Step 1: Set up the limit for continuity at $ x=\pi/2 $.
We need $ f(\pi/2)=\lim_{x\to\pi/2}f(x) $. Direct substitution gives $ 0/0 $.
Step 2: Recognize $ \pi^2-4\pi x+4x^2=(2x-\pi)^2 $.
This is a perfect square! So the denominator is $ \log(1+(2x-\pi)^2) $.
Step 3: Let $ t=x-\pi/2 $, $ t\to 0 $.
Then $ 2x-\pi=2t $, denominator $ =\log(1+4t^2) $, and $ 1-\sin x=1-\cos t $ (since $ \sin(\pi/2+t)=\cos t $).

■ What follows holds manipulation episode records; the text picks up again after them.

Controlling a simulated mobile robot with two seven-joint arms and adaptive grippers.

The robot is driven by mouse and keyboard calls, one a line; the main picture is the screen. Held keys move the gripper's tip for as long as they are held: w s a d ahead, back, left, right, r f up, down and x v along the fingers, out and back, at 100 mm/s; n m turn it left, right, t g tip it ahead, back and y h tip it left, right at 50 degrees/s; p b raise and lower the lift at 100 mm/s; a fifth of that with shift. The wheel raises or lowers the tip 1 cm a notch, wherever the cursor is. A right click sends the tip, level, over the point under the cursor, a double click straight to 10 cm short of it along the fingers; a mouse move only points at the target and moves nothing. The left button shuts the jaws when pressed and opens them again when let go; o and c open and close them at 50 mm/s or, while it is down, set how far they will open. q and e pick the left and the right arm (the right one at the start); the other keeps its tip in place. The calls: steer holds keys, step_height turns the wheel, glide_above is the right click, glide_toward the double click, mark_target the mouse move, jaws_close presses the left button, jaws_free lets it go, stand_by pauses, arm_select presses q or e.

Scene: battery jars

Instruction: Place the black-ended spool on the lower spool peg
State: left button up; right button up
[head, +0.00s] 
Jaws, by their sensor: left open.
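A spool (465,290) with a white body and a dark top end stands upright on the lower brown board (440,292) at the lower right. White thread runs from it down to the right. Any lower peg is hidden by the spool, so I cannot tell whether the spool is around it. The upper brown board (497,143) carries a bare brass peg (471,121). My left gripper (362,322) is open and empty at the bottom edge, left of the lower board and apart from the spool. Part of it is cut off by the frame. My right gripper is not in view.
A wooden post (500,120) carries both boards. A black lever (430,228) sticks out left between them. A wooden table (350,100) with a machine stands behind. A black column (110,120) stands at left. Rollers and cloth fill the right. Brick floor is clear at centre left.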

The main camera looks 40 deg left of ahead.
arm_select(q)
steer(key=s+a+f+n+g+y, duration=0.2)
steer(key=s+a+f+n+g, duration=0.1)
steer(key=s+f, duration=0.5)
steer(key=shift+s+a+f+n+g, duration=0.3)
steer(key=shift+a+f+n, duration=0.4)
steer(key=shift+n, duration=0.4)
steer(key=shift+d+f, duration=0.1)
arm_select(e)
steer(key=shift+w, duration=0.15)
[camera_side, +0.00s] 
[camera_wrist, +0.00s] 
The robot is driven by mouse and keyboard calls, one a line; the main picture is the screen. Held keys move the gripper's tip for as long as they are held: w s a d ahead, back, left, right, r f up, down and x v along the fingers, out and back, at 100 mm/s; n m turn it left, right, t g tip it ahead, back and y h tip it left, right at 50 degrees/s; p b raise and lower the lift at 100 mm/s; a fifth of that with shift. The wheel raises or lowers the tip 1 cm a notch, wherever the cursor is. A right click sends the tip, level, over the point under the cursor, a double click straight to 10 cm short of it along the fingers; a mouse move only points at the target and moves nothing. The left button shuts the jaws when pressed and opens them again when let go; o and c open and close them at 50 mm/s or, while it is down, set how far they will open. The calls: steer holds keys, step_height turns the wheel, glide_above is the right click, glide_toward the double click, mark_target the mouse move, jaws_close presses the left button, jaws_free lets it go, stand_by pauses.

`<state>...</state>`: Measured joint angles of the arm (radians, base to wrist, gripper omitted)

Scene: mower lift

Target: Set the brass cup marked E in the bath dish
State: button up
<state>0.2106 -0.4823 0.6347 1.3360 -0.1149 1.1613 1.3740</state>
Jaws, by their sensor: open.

Step 4: Apply Taylor expansions for small $ t $.
$ 1-\cos t \approx \frac{t^2}{2} $ and $ \log(1+4t^2)\approx 4t^2 $.
Step 5: Evaluate the limit.
\[ \lim_{t\to 0}\frac{t^2/2}{4t^2} = \frac{1}{8} \]
Step 6: Assign $ f(\pi/2) $ for continuity.
\[ f(\pi/2)=\frac{1}{8} \] \[ \boxed{\dfrac{1}{8}} \]